* start Data block *
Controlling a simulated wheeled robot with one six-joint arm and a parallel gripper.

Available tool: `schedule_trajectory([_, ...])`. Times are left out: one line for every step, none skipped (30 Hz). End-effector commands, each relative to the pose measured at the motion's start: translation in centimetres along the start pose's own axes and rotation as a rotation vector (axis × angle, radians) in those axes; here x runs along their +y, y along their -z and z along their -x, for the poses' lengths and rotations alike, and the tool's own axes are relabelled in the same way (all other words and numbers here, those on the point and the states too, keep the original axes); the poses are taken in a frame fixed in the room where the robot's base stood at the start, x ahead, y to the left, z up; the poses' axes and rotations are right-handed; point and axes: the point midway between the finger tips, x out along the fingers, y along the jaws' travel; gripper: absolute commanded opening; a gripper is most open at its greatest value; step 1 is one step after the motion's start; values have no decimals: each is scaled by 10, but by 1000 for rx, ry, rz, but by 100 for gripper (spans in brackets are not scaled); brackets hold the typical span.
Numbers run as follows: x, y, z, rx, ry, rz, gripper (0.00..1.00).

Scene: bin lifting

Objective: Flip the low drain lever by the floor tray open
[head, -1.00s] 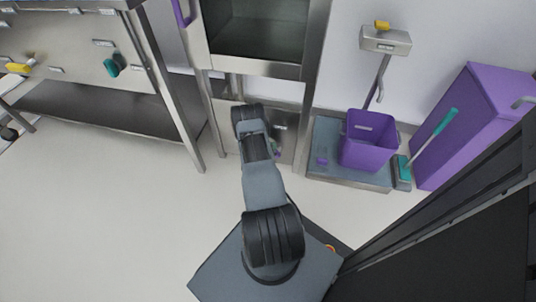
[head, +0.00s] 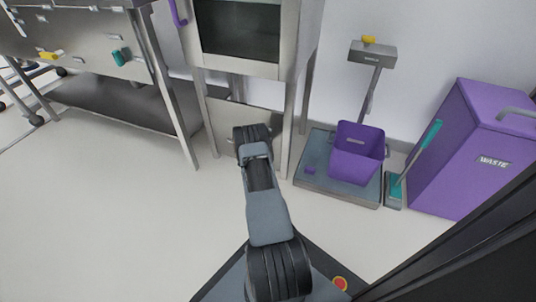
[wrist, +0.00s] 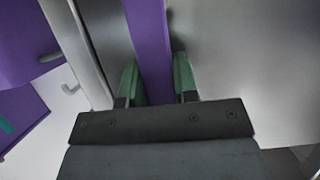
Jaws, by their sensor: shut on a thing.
* end Data block *
### Set task
Scan the material line by line and report each one that contains "their".

### Expected answer
Available tool: `schedule_trajectory([_, ...])`. Times are left out: one line for every step, none skipped (30 Hz). End-effector commands, each relative to the pose measured at the motion's start: translation in centimetres along the start pose's own axes and rotation as a rotation vector (axis × angle, radians) in those axes; here x runs along their +y, y along their -z and z along their -x, for the poses' lengths and rotations alike, and the tool's own axes are relabelled in the same way (all other words and numbers here, those on the point and the states too, keep the original axes); the poses are taken in a frame fixed in the room where the robot's base stood at the start, x ahead, y to the left, z up; the poses' axes and rotations are right-handed; point and axes: the point midway between the finger tips, x out along the fingers, y along the jaws' travel; gripper: absolute commanded opening; a gripper is most open at its greatest value; step 1 is one step after the motion's start; values have no decimals: each is scaled by 10, but by 1000 for rx, ry, rz, but by 100 for gripper (spans in brackets are not scaled); brackets hold the typical span.
Jaws, by their sensor: shut on a thing.

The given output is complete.